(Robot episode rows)
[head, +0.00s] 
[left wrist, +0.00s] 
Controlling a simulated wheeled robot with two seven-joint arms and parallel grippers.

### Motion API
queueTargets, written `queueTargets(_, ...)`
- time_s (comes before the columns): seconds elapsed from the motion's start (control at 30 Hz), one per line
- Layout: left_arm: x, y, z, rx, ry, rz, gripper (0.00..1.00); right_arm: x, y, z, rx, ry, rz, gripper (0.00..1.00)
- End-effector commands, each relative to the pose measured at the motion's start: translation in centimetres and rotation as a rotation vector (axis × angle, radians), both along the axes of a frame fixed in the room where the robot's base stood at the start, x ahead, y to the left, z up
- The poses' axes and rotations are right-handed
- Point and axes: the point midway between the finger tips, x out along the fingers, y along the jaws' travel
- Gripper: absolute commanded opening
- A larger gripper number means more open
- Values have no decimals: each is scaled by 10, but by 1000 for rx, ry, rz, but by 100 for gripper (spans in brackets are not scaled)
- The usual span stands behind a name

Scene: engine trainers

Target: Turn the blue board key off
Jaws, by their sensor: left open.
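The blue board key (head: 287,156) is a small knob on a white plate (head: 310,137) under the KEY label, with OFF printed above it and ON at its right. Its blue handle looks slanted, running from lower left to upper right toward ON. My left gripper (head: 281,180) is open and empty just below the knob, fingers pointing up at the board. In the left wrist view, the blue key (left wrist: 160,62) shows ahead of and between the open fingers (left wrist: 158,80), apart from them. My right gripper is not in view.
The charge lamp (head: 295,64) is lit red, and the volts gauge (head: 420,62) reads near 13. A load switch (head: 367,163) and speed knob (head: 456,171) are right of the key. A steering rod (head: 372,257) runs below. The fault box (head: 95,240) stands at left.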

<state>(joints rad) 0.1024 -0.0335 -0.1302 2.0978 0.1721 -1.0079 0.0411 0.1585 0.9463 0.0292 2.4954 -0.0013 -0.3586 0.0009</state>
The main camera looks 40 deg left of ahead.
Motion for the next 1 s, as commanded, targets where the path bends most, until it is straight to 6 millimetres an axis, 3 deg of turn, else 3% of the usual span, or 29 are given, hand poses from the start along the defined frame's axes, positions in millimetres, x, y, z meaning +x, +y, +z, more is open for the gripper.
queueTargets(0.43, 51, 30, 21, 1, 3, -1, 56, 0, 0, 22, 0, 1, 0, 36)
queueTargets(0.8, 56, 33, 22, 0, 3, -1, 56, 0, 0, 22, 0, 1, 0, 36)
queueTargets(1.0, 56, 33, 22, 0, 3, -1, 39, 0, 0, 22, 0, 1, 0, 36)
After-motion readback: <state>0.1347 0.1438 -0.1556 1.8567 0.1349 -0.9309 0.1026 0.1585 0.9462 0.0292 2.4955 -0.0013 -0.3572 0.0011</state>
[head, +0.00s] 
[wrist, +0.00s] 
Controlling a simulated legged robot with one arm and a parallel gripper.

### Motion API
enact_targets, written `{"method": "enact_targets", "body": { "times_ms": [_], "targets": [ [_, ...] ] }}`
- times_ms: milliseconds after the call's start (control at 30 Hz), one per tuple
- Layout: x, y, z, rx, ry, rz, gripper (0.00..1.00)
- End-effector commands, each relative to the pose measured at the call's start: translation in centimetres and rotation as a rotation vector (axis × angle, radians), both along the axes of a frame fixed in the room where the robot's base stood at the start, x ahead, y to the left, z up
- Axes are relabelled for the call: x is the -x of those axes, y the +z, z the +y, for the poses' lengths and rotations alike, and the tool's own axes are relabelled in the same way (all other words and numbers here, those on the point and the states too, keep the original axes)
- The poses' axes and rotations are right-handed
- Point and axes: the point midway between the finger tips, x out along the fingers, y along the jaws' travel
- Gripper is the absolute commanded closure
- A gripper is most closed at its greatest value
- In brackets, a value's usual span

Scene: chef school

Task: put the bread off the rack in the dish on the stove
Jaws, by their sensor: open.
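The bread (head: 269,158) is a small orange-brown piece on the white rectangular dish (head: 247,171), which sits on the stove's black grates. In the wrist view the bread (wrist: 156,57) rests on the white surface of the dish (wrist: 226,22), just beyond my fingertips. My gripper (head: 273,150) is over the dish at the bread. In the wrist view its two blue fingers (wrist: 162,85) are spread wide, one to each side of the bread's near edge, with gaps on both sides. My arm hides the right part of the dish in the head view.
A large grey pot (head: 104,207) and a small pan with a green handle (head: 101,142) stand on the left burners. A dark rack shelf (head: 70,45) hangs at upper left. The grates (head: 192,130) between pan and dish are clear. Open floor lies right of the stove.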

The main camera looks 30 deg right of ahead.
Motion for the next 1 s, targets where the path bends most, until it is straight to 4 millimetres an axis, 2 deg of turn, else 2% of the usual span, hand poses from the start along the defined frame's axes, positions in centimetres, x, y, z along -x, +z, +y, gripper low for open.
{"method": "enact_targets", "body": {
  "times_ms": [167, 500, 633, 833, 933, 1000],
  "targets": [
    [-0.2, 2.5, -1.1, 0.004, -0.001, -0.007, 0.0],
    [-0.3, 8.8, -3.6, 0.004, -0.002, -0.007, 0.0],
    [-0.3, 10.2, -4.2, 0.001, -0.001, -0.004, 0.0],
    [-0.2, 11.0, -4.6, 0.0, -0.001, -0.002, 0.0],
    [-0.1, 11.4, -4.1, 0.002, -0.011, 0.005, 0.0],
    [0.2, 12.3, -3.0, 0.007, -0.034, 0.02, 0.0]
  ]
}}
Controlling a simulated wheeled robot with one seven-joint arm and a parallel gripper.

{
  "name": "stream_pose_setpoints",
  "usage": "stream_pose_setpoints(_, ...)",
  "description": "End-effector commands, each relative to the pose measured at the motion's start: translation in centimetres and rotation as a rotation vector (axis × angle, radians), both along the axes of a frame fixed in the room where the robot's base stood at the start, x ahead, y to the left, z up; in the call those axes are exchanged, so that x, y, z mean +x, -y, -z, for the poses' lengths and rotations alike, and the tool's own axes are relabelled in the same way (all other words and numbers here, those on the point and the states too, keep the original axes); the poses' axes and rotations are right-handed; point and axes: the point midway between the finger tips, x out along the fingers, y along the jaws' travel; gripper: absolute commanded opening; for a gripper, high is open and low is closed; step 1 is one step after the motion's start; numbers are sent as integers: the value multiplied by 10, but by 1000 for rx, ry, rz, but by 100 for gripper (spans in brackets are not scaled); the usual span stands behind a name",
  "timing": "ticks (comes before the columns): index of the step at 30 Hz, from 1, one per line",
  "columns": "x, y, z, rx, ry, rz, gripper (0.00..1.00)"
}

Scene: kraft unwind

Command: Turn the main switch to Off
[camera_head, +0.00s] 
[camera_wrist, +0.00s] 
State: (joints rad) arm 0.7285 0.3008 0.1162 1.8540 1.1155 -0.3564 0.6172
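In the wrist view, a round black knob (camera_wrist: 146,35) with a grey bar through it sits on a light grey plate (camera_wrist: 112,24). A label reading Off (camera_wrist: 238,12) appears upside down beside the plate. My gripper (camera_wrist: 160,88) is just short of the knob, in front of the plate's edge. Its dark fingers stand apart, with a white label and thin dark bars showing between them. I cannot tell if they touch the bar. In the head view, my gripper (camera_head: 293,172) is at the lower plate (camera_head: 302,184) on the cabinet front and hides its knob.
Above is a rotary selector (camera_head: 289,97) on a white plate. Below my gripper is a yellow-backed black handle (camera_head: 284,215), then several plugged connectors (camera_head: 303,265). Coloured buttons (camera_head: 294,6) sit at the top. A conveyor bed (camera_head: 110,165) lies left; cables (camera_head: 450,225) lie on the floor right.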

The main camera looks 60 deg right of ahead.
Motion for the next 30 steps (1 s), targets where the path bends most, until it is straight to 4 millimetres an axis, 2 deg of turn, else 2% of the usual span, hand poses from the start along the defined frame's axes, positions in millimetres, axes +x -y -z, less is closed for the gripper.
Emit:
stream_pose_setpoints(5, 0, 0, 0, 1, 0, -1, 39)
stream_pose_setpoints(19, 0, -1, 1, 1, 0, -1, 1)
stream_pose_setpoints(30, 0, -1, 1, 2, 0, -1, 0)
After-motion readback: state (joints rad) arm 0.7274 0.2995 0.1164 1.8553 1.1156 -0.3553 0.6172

- Work to do -
From the entries above, collect every line with the string "scaled" in it.

- Output below -
- Values have no decimals: each is scaled by 10, but by 1000 for rx, ry, rz, but by 100 for gripper (spans in brackets are not scaled)
  "description": "End-effector commands, each relative to the pose measured at the motion's start: translation in centimetres and rotation as a rotation vector (axis × angle, radians), both along the axes of a frame fixed in the room where the robot's base stood at the start, x ahead, y to the left, z up; in the call those axes are exchanged, so that x, y, z mean +x, -y, -z, for the poses' lengths and rotations alike, and the tool's own axes are relabelled in the same way (all other words and numbers here, those on the point and the states too, keep the original axes); the poses' axes and rotations are right-handed; point and axes: the point midway between the finger tips, x out along the fingers, y along the jaws' travel; gripper: absolute commanded opening; for a gripper, high is open and low is closed; step 1 is one step after the motion's start; numbers are sent as integers: the value multiplied by 10, but by 1000 for rx, ry, rz, but by 100 for gripper (spans in brackets are not scaled); the usual span stands behind a name",

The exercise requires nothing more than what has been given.